## [Robot motion calls]
━━━━

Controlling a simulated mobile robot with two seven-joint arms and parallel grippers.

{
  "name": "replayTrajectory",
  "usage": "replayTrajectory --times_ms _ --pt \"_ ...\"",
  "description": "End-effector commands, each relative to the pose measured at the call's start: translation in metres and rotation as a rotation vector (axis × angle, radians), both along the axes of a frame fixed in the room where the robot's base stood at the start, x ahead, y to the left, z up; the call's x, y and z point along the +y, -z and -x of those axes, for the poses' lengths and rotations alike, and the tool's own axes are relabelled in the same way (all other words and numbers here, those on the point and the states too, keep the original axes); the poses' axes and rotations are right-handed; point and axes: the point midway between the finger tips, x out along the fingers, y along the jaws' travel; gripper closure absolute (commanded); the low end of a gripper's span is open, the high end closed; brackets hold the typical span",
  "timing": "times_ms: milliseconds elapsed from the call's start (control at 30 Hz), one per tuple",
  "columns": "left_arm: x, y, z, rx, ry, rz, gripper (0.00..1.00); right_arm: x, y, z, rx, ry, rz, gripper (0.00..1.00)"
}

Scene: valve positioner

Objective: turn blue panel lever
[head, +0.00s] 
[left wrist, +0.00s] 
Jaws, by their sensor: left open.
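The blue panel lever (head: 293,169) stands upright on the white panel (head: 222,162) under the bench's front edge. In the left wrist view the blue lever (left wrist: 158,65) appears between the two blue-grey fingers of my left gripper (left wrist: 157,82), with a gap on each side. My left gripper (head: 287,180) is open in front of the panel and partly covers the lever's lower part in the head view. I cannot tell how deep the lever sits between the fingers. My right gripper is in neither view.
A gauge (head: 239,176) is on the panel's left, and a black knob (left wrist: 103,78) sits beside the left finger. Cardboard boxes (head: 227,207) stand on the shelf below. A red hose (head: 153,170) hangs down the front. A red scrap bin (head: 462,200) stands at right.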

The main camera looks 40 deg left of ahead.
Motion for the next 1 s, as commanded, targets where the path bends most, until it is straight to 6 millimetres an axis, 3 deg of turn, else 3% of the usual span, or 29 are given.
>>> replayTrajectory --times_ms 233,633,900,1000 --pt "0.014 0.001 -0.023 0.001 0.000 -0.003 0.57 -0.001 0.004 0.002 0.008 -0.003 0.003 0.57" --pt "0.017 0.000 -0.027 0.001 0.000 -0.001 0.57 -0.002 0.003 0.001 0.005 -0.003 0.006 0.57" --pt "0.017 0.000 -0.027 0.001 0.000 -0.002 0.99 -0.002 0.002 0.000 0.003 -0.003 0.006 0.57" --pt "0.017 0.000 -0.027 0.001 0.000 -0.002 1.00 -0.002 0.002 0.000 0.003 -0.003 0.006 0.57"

━━━━

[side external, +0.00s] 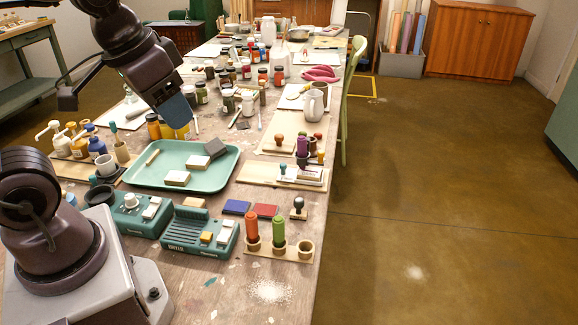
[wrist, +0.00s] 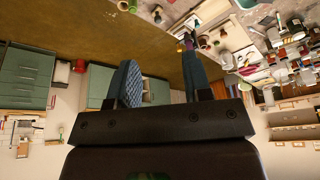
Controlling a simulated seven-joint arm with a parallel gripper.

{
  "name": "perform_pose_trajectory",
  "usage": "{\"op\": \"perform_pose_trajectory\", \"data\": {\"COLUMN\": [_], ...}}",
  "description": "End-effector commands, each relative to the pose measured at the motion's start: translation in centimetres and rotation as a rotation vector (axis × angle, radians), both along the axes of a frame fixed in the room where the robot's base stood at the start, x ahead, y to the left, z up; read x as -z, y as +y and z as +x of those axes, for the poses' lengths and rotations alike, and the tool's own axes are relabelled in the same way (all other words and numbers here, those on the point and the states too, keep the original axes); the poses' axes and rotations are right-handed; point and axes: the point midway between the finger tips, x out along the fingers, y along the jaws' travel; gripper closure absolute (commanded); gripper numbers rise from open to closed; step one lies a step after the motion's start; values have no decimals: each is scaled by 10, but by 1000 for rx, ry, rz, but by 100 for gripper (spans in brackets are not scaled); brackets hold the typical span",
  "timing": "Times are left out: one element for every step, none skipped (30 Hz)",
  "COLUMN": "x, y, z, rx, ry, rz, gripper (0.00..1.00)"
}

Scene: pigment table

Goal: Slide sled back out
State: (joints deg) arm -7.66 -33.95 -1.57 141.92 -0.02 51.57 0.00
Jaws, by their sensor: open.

━━━━

## [Goal of the exercise]
Repeat word for word the lines from the line with "Controlling a simulated mobile" to the line with "--times_ms _ --pt", both lines included.

## [Result of the task]
Controlling a simulated mobile robot with two seven-joint arms and parallel grippers.

{
  "name": "replayTrajectory",
  "usage": "replayTrajectory --times_ms _ --pt \"_ ...\"",

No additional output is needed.